The SASAC was established in 2003 to govern and restructure the underperforming Chinese state enterprises. It is the main organ of the State Council, overseeing the
operations of China’s 129 biggest SOEs, also dubbed the ‘backbone of the Chinese economy’ by Beijing. These companies are enormous and have just under 20,000 subsidiaries and sub-subsidiaries across the country. According to Chinese law, SACAS also appoints the top management and executives of these SOEs.

However, an investigation into the other organization behind the job ad, the Central Organizational Department of the Chinese Communist Party, takes us to the threshold of a Kafkaesque world. This Organizational Department’s homepage (http://www.12380.gov.cn/) is only available in Chinese, even though the organization posted the job ad in English. This could be interpreted as an oversight, but a quick read through of the homepage reveals the secretive nature of the organization. There is no information on how far the tentacles of this organization extend across China, nor on its size. It does not provide any data on the personnel, nor does it reveal who its director is (his name is Li Yuanchao). There is no mention of the organization’s strategy or mission either. The homepage is devoid of items that are usually mentioned on any governmental or business organization’s homepage, even in China.

Mr Kallasvuo would be forgiven for thinking that the website is still under construction, so his next step might be to dial the only number (010-12380) provided.
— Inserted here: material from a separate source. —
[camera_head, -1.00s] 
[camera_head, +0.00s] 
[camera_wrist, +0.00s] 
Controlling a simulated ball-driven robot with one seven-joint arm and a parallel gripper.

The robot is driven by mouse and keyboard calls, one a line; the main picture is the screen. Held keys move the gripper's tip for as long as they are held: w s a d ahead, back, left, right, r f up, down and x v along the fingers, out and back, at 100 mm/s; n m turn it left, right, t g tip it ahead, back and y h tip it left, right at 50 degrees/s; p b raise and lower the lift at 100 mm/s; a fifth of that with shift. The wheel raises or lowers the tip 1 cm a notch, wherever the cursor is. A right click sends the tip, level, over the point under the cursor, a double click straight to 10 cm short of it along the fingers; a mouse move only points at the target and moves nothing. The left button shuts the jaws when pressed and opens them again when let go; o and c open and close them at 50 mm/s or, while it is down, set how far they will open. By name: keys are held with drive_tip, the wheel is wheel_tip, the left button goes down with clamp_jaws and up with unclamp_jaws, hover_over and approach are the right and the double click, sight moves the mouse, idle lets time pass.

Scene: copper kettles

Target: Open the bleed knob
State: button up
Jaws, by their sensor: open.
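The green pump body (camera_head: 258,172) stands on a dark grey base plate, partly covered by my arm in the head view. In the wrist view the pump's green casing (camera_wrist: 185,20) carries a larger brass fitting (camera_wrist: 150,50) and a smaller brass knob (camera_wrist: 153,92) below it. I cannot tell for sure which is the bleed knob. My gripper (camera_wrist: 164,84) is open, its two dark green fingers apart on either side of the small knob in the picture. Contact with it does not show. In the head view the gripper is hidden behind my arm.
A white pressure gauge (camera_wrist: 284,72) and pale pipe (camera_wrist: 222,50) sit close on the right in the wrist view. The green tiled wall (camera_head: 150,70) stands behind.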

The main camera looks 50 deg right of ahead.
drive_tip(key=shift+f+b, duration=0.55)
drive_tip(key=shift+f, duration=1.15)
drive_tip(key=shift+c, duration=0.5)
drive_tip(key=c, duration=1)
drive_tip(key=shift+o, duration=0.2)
However, the call would be taken by an answering machine, where you can register complaints about misdemeanours committed by Party cadres or complaints about violations in Party cadre appointments that are taking place above the county level.
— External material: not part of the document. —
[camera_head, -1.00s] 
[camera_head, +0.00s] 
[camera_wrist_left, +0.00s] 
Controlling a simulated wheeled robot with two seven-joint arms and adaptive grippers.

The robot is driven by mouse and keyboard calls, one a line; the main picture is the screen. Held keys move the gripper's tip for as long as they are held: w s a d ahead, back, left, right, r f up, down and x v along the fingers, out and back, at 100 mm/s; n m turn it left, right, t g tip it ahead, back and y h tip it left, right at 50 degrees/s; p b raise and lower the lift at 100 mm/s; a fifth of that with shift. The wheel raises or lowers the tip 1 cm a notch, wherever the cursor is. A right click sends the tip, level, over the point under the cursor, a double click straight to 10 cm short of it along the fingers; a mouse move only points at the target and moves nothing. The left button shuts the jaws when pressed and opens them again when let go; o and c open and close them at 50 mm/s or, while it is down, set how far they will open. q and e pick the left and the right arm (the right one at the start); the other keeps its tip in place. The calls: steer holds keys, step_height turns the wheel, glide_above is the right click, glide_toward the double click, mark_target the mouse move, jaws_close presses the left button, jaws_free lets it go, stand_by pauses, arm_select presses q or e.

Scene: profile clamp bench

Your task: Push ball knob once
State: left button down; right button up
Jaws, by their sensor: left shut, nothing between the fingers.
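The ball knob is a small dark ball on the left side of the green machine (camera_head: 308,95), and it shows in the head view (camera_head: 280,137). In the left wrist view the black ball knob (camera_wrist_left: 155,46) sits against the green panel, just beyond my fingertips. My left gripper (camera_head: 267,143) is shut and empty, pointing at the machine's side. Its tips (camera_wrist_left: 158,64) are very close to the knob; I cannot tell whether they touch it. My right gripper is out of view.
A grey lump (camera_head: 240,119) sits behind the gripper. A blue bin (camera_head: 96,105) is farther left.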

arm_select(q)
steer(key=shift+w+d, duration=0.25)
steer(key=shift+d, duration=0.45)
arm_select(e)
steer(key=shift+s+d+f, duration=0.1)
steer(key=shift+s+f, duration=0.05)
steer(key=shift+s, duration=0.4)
In fact, the Organizational Department is one of the most powerful and secretive organs of the Party. Its main task is to select and appoint individuals to positions both within the Party and the state. It controls millions of personnel appointments across the country, maintains personal dossiers and compiles confidential reports on potential future leaders recruited to the most influential political and economic positions, including appointments of Party secretaries and managerial-level personnel in the major SOEs. This is the channel through which the Party controls and influences the strategic-level decisions in big SOEs.

Keeping track of the management structures of big SOEs is no trivial exercise. The large SOEs are becoming increasingly global—about 9 % of Fortune 500 companies are Chinese SOEs—and these companies are extending their networks across the globe in much the same way that their foreign counterparts shaped their supranational, global existence.
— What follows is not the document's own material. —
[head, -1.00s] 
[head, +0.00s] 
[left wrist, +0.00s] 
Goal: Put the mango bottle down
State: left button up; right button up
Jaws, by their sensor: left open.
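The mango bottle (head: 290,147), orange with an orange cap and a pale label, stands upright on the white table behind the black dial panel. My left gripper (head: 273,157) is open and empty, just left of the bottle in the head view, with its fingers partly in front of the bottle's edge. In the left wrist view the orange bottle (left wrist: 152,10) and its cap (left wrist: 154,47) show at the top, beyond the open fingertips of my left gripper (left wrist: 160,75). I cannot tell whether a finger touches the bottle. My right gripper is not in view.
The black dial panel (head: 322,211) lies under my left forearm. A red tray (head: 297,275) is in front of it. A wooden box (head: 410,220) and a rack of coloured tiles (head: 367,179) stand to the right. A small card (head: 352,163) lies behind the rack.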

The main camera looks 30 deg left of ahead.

As long as the party has its tentacles inside the SOEs, the international community will find it increasingly difficult to interpret and identify Chinese foreign policy actors, actions and voices. Furthermore, while the party has its tentacles in the big SOEs, it will certainly constrain SOE investments in certain sectors and regions.

However, it may be that the whole exercise of opening up managerial positions for overseas candidates is a strategy by Beijing to deflect future foreign criticism of the close relationship between the Party and the SOEs’ management. If this is the case, then it would have been better to omit the Central Organizational Department of the Chinese Communist Party from the advertisement in the first place. As it is still there, it can only be interpreted as a sign of the Party’s power to handpick even overseas managers for the strategically important SOEs. Hence, the question remains: in what other ways will the Organizational Department wield its power over the ‘national champions’ of China? From a managerial and corporate governance point of view, what would candidates such as Mr Kallasvuo feel like working as CEOs under the conditioning forces of the Party?

If Mr Kallasvuo decides that he is willing to work under the shadow of the Party secretary of the SOE, he would come up against the first obstacle while trying to submit his application to the Organizational Department. There would be no point in him taking out his new Nokia C3 touchscreen phone to look up the Organizational Department’s street address on their website, as it is nowhere to be found. This is a measure of the ‘capitalism’ in the world’s second-biggest economy—the Organizational Department that selects the top 5,000 most powerful and influential people for political and economic positions in the country does not even provide a street address on its homepage. Equally characteristic of this mysterious organization is the fact that its actual office complex in Beijing does not display any sign or logo whatsoever on its front door to indicate its presence.